*WORK TO COMPLETE*: Gather every line of the entries that includes the word "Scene".

-- start --

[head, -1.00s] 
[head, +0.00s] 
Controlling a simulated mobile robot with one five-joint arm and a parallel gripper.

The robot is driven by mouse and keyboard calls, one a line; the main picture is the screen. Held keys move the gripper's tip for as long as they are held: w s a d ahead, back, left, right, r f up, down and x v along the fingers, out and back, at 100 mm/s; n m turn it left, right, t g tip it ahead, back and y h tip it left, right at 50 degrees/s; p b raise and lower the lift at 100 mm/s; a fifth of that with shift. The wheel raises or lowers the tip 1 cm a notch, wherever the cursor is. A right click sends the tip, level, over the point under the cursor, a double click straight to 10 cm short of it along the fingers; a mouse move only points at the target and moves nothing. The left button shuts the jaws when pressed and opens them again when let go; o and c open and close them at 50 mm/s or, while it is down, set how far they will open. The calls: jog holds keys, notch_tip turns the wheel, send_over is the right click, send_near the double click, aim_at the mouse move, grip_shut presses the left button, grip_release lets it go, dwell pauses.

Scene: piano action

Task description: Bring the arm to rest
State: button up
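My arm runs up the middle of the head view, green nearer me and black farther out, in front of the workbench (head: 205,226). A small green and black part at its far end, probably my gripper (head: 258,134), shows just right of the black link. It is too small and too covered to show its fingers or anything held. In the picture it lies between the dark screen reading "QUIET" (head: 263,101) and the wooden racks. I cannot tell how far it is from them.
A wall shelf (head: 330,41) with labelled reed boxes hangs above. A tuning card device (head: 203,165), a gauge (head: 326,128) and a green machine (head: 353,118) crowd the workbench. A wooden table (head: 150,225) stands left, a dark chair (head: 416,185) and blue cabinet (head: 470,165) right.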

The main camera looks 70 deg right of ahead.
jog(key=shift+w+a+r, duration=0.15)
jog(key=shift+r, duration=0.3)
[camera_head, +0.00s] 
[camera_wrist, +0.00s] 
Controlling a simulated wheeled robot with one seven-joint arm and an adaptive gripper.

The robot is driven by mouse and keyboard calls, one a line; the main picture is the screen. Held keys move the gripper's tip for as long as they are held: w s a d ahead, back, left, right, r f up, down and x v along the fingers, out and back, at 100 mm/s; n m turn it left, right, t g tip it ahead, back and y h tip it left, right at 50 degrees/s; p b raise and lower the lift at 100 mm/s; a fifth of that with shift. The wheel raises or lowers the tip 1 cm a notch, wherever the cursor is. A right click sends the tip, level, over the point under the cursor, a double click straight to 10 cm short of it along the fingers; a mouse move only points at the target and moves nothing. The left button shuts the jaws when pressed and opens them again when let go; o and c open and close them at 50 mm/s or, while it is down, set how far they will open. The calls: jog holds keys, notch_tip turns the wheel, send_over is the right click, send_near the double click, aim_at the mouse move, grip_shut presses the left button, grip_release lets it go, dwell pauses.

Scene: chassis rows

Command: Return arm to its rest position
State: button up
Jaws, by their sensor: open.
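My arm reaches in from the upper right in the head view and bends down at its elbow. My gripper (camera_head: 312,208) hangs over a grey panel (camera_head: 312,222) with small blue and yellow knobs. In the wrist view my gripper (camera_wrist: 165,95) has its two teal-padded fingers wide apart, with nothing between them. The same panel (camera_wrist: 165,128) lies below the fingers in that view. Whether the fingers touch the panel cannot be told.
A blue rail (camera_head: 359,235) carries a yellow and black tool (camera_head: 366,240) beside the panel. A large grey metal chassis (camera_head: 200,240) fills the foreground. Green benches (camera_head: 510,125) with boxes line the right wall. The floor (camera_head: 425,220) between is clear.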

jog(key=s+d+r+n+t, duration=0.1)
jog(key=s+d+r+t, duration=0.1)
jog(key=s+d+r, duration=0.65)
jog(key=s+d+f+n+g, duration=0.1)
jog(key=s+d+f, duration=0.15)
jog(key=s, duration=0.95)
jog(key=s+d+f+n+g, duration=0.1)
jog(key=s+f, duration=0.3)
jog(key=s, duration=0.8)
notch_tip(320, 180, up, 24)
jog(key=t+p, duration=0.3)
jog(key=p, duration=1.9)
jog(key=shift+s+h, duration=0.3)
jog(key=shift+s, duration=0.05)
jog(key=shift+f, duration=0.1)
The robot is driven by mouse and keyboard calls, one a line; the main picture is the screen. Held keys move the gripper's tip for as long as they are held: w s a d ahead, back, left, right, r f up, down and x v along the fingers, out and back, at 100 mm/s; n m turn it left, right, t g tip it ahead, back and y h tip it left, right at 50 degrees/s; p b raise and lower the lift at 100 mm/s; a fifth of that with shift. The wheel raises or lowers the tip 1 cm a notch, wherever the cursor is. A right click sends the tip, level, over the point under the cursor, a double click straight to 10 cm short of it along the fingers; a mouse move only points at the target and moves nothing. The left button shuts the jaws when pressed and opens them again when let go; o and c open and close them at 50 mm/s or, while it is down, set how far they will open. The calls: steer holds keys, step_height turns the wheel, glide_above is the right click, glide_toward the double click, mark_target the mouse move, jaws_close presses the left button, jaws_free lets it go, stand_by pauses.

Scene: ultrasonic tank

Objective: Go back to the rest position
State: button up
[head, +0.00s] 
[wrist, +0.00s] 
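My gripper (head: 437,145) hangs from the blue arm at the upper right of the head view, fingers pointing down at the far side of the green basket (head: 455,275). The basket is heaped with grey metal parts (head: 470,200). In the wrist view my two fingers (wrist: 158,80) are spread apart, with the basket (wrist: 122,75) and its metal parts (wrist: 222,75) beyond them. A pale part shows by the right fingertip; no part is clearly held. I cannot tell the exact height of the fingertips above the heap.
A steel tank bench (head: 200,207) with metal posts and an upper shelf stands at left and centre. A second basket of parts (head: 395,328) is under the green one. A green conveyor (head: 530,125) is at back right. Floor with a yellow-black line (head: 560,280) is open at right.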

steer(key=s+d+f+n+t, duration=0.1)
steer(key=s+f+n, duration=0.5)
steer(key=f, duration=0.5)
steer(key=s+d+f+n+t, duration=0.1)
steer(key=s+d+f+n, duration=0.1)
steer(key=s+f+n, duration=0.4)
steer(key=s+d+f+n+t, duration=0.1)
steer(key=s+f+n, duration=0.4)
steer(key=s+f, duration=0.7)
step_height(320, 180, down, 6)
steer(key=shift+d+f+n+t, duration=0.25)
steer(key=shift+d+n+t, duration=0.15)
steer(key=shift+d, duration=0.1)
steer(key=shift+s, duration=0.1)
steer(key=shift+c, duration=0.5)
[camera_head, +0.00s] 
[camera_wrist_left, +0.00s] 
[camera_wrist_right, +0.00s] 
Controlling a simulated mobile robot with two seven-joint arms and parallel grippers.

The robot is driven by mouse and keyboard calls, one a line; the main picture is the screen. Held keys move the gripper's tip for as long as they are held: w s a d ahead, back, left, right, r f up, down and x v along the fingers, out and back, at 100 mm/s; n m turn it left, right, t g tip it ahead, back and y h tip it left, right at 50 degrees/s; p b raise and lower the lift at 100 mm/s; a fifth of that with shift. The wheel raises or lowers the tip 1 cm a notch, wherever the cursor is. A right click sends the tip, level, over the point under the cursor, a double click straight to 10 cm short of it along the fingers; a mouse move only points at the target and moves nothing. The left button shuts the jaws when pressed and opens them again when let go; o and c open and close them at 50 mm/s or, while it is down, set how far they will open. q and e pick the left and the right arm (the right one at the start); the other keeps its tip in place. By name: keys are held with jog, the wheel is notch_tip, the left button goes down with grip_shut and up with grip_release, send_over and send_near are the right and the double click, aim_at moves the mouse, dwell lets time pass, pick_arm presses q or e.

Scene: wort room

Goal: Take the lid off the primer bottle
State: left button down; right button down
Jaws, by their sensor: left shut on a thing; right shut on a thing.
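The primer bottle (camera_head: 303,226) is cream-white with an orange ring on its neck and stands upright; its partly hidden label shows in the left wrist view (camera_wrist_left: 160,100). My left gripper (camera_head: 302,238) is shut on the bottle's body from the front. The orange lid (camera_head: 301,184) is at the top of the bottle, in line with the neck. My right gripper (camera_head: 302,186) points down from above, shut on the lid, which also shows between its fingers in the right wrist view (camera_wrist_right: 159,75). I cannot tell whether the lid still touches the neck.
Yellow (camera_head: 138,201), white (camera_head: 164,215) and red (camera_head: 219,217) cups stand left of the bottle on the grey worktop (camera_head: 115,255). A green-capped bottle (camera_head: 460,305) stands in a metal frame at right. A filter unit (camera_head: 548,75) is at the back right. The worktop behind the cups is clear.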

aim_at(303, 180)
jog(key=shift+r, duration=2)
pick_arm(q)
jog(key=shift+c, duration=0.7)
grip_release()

-- end --

*EXERCISE ANSWER*:
Scene: piano action
Scene: chassis rows
Scene: ultrasonic tank
Scene: wort room

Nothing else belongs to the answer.